Are you really building a community?
This tweet by Marco Marandiz has been in my mind for almost two weeks now. What a great question. I think modern startups hide behind the messaging of “building a community” in their marketing. Bec…
jovianhere.com
This was a really nice read! I'm not a native speaker, but I think your writing is really good! Short, clear, straight to the point.
You're right, a community should be about helping. I think it should be the same for a product. Not as an excuse to sell something, but as a core principle.
I'm trying to practice my writing a bit more. English isn't my native language, so need to put the reps in.
I'm actually curious about what y'all think about building a community vs audience. I think Indie Hackers is genuinely community centered, but other companies try to use the word "community" when they really only want sales.

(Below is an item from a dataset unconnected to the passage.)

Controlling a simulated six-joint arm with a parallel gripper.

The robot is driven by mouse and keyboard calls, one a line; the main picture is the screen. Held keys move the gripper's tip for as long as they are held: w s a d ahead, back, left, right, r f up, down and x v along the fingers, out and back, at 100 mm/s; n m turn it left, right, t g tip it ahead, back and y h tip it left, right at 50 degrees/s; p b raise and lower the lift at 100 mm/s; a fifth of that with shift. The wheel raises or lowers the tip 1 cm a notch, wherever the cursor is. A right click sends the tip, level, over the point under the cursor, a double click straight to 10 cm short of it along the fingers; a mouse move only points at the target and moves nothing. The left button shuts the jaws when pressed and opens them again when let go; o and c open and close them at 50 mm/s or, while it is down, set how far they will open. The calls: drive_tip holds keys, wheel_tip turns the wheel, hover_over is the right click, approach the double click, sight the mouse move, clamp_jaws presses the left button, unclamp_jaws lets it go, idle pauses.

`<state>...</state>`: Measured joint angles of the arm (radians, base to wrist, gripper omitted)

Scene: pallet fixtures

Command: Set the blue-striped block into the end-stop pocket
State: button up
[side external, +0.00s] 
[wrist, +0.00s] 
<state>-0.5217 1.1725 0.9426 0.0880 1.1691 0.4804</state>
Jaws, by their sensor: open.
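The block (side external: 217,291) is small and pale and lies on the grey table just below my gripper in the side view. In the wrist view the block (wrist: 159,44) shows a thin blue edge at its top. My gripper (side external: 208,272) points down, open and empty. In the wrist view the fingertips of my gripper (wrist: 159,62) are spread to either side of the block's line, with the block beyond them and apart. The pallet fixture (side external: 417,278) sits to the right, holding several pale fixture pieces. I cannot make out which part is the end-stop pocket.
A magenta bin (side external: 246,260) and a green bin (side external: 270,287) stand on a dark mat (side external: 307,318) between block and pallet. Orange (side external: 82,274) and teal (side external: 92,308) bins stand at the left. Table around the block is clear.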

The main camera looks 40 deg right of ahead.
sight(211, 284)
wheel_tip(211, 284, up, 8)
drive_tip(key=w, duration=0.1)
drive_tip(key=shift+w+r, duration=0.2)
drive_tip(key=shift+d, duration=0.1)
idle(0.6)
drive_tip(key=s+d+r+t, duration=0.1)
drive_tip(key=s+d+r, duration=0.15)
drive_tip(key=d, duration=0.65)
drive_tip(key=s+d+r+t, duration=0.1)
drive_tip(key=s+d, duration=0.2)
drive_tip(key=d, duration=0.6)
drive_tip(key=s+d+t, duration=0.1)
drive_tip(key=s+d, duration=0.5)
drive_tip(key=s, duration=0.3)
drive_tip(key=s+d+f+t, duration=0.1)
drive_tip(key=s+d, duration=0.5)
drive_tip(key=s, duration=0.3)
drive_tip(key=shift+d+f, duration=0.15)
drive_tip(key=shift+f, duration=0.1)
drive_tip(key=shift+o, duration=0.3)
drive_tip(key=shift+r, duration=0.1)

I enjoyed the read! Thank you!
Those job descriptions were horrific!
And yes, it's a big bug bear of mine. Community can exist is so many different ways, but at the core of it should be about helping people. I strive for a better world where communities can become more self sustaining and aren't so ego/audience driven.
Part of what is so great about IH (from my community perspective) is that whilst we have ambitions and goals to grow, everything is very much centred on helping indie hackers. I'm not big on metrics (yet I love to see a growth chart!), but ones that get automated into our Slack everyday is very much based around user activity - comments, members, posts, milestones. These kind of things give me a sense of the heartbeat of the community, the trend is steadily upwards, anything dramatic up or down would cause me to investigate why.
Also along side this we are very mindful of the quality of the posts and content and constantly trying to think of how we can improve it so that indie hackers can succeed.
As another example, Ministry of Testing (my previous company) is also community centred.
Thank you for reading Rosie! I think Indie Hackers is one of the cases where engagements are the gold metrics. Like you mentioned, it is the heartbeat of the product so to speak. If one is building an audience or sales funnel, then engagements will be a vanity metrics.
I'm curious about your process in the content "quality control". How do you go about it brainstorming or testing different kinds of content?